--- START OF Information supplied ---
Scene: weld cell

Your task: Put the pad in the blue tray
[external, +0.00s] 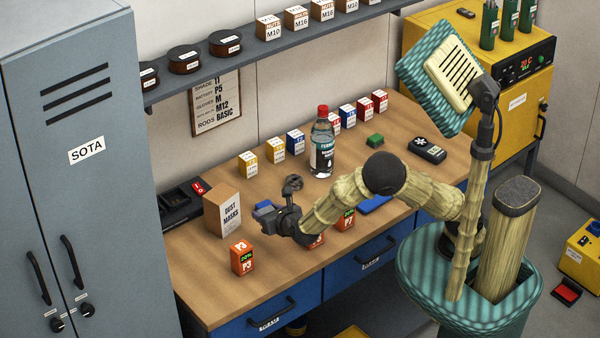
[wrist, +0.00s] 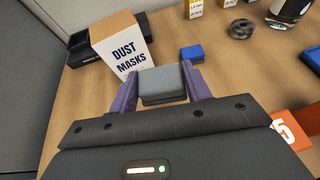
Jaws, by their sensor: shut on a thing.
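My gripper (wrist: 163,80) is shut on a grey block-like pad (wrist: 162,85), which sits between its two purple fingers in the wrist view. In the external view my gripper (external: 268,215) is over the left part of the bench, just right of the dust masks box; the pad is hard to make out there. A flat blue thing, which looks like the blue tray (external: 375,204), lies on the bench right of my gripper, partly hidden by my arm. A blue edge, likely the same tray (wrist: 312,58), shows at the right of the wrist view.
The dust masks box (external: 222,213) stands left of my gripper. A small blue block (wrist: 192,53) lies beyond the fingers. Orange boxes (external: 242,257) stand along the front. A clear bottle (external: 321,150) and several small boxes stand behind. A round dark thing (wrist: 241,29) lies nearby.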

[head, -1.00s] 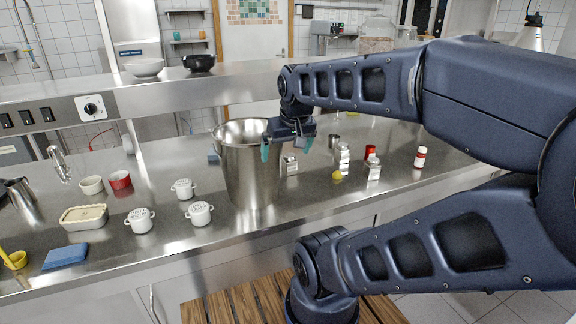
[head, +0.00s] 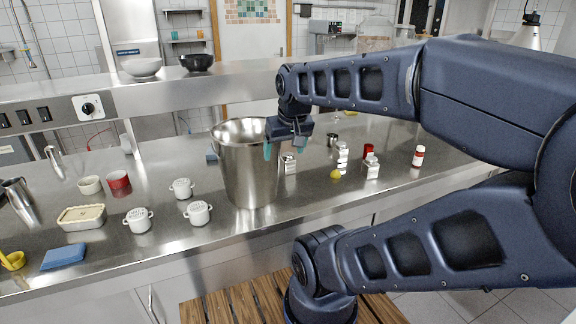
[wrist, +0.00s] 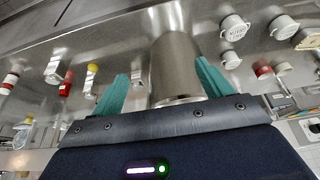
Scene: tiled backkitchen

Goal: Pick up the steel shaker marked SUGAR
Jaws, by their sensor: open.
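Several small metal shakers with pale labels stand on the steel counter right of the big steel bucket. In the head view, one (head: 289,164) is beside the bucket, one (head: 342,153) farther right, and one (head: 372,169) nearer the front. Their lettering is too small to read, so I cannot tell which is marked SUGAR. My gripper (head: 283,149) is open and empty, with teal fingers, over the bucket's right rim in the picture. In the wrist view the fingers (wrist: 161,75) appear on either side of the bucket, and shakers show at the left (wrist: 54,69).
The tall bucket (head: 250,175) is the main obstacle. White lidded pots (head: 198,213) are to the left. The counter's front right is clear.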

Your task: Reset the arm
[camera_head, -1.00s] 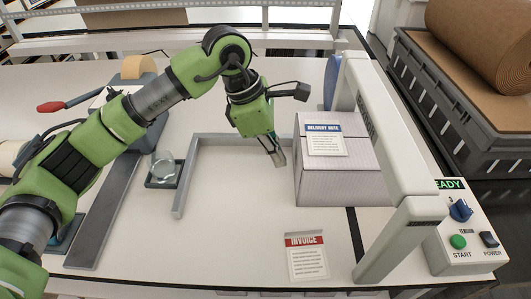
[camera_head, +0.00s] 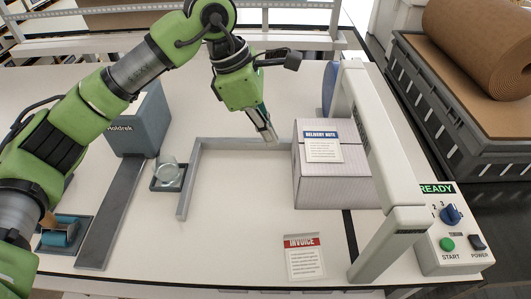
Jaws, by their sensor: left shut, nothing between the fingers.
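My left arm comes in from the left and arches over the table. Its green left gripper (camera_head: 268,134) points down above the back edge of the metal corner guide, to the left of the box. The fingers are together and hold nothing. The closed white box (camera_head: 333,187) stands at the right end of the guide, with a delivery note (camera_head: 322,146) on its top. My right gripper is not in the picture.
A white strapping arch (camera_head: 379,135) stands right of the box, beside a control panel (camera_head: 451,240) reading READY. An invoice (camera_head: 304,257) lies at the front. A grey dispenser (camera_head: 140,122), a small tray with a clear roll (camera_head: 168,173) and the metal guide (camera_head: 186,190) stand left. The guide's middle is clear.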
--- END OF Information supplied ---
--- START OF Information supplied ---
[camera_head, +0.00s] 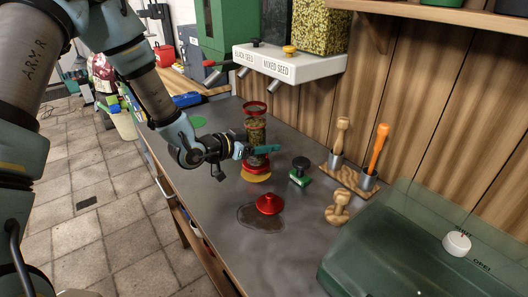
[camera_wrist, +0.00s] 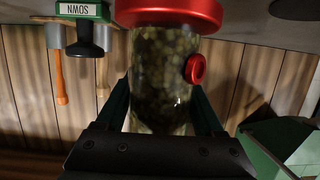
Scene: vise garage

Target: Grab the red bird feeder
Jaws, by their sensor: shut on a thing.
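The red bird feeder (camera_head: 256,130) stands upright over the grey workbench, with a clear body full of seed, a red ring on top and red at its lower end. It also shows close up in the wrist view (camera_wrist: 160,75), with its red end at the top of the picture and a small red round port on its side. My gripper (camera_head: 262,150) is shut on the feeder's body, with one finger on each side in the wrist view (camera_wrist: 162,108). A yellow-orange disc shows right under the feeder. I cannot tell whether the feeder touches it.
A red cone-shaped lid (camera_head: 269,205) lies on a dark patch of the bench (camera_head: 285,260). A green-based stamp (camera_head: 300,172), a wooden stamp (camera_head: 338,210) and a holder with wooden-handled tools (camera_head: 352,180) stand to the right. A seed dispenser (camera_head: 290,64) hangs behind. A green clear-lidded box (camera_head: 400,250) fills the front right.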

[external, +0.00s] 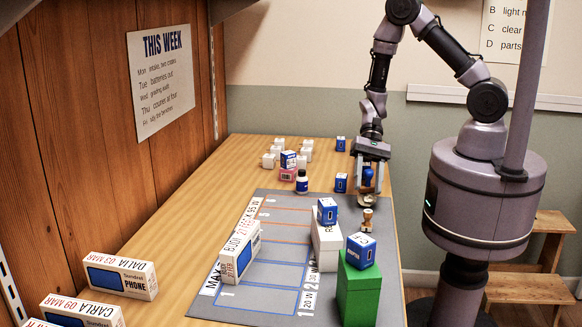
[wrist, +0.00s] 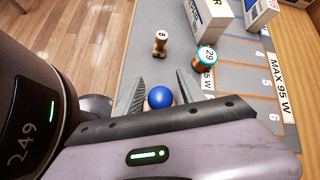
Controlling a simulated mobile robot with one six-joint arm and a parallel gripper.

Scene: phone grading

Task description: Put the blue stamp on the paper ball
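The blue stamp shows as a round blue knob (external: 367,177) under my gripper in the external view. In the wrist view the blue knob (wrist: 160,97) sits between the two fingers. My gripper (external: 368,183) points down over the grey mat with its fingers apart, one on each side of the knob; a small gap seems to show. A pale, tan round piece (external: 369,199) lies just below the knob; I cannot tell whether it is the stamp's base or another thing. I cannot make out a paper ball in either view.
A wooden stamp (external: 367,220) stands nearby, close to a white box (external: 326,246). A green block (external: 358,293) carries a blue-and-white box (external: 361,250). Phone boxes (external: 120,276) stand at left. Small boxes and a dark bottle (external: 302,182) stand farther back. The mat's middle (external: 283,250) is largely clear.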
--- END OF Information supplied ---
--- START OF Information supplied ---
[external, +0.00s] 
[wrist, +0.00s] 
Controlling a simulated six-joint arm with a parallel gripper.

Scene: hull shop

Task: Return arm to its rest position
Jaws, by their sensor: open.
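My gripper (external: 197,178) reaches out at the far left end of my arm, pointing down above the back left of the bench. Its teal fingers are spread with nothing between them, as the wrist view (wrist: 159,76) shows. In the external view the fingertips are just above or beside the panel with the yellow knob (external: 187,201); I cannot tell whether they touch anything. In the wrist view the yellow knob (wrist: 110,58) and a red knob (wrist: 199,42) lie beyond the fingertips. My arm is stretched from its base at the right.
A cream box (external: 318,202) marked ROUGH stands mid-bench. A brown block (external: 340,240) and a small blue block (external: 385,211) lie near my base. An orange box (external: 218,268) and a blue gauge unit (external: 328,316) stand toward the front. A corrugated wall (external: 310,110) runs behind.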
--- END OF Information supplied ---
*Set exercise*. Select all lines in the listing above where the word "Your" appears, and show them.

*Response to this exercise*.
Your task: Put the pad in the blue tray
Your task: Reset the arm

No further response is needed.